Modelling studies by the international team of scientists found that although there has been a decrease in levels of mercury pollution due to various environmental regulations, the amounts of mercury found in fish have been different in different species – some types of fish have less mercury than before, and some, alarmingly more. The research was led from India by Dr. Asif Qureshi, Associate Professor, Department of Civil Engineering, IIT Hyderabad, and co-authored by Dr. Amina Schartup, Dr. Colin Thackray, Dr. Clifton Dassuncao, Dr. Kyle Gillespie, Dr. Alex Hanke and Dr. Elsie Sunderland.
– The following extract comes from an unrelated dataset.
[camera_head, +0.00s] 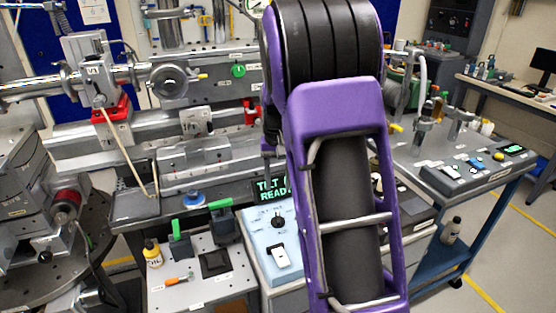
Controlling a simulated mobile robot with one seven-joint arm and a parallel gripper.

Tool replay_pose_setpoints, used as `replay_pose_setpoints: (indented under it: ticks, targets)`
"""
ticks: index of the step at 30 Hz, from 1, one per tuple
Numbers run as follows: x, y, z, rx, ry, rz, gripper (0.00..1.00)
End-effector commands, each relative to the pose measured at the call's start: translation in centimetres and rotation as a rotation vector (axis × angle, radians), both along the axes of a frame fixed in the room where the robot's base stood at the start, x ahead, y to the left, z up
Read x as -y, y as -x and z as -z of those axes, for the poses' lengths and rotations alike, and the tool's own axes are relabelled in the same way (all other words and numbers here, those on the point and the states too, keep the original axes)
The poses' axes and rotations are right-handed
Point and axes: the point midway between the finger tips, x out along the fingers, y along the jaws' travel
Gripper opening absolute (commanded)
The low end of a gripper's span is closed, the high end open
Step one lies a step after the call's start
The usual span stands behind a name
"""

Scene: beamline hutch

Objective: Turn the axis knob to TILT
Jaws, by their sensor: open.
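The axis knob (278,220) is a small black rotary knob on a light blue control panel (257,238), low in the middle of the head view. A white rocker switch (281,257) sits below it on the same panel. A dark display (270,189) above the panel shows green text that reads "TILT" and "READ", cut off by my arm. The knob's pointer direction is too small to tell. My purple and black arm stands just right of the knob and covers the panel's right side. My gripper is hidden behind the arm.
Metal beamline equipment fills the left and back. A blue cart (437,262) with another control box (470,172) stands right; floor beyond is clear.

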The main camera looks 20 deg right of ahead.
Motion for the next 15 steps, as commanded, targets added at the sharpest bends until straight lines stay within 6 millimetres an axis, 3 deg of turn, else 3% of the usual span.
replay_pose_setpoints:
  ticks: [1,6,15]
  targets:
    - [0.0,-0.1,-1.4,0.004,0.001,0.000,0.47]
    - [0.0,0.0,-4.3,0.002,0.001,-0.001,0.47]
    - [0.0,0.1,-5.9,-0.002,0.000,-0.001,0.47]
A joint research of Indian Institute of Technology Hyderabad, Harvard University, and Fisheries and Oceans Canada, a Canadian government agency, has been researching how climate change impacts mercury accumulation in fish. This seminal work has been published in the August 2019 issue of the prestigious international peer-review journal Nature.
The researchers focused on whether the environmental measures already established alleviated the problem of elevated mercury levels in fish or made it worse in some way. Explaining the complexity of the problem, Dr. Asif Qureshi, who wrote the first versions of the model code, said, “There are three factors that affect mercury accumulation in fish- overfishing, which leads to dietary changes among marine animals, variations in the temperature of the sea water, which leads to changes in fish metabolism that gears towards survival rather than growth, and changes in the amounts of mercury found in sea water as a result of pollution.”
The researchers included all three factors in their modelling studies. They modelled the changes in mercury levels in tissues of the Atlantic cod and spiny dogfish that would result from the three factors – overfishing, increase in sea temperature and reductions in mercury emissions. Modelling showed a 10 percent decrease in tissue mercury concentrations for this type of fish.